Tarnobrzeska Prokuratura Rejonowa prowadzi śledztwo w sprawie tajemniczej śmierci 50-letniego mężczyzny, którego ciało znaleziono w sobotę, 6 marca, w piwnicy jednego z bloków mieszkalnych przy ul. Mickiewicza w Tarnobrzegu. Niewykluczone, że do śmierci tarnobrzeżanina ktoś się przyczynił.
Ciało w piwnicy znaleziono późnym wieczorem. Nieoficjalnie, 50-latek miał obrażenia głowy. Służby medyczne przeprowadziły trwającą kilkadziesiąt minut resuscytację u mężczyzny, jednak nie dała ona rezultatu.
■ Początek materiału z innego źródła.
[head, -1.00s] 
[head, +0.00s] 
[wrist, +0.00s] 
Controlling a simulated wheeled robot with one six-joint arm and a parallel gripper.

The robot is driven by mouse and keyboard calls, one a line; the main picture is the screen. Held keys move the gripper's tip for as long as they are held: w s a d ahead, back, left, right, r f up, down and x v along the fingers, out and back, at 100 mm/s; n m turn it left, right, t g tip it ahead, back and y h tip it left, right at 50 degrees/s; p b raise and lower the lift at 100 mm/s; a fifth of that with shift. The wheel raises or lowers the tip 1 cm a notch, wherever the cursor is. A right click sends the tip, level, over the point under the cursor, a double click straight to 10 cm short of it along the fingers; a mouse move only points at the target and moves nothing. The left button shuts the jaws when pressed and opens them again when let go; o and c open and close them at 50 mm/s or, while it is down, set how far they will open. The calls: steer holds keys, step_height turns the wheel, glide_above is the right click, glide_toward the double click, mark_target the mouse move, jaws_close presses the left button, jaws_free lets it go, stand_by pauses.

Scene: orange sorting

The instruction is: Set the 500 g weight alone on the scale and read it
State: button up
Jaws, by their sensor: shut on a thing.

Wezwany na miejsce prokurator zarządził przeprowadzenie sekcji zwłok.
– Z opinii biegłego patomorfologa sporządzonej na zlecenie prokuratury wynika, że do śmierci mężczyzny doszło w mechanizmie ostrej niewydolności krążeniowo – oddechowej. W sprawie tej prowadzone jest śledztwo pod kątem czynu z art. 155 kodeksu karnego. Aktualnie wykonywane są dalsze niezbędne czynności zmierzające do merytorycznego zakończenia postępowania – poinformował „Tygodnik Nadwiślański” prokurator Andrzej Dubiel, rzecznik prasowy Prokuratury Okręgowej w Tarnobrzegu.
Wspomniany przez rzecznika prokuratury art. 155 kodeksu karnego dotyczy „nieumyślnego spowodowania śmierci”. Jego treść brzmi: „Kto nieumyślnie powoduje śmierć człowieka, podlega karze pozbawienia wolności od 3 miesięcy do lat 5”.
Taka kwalifikacja prawna rodzi pytania. Czy taki kierunek obranego śledztwa oznacza, że do śmierci tarnobrzeżanina ktoś się przyczynił? Czy postawiono komuś zarzuty, czy też na razie śledztwo toczy się „w sprawie”? Odpowiedzi na te pytania na razie nie poznamy.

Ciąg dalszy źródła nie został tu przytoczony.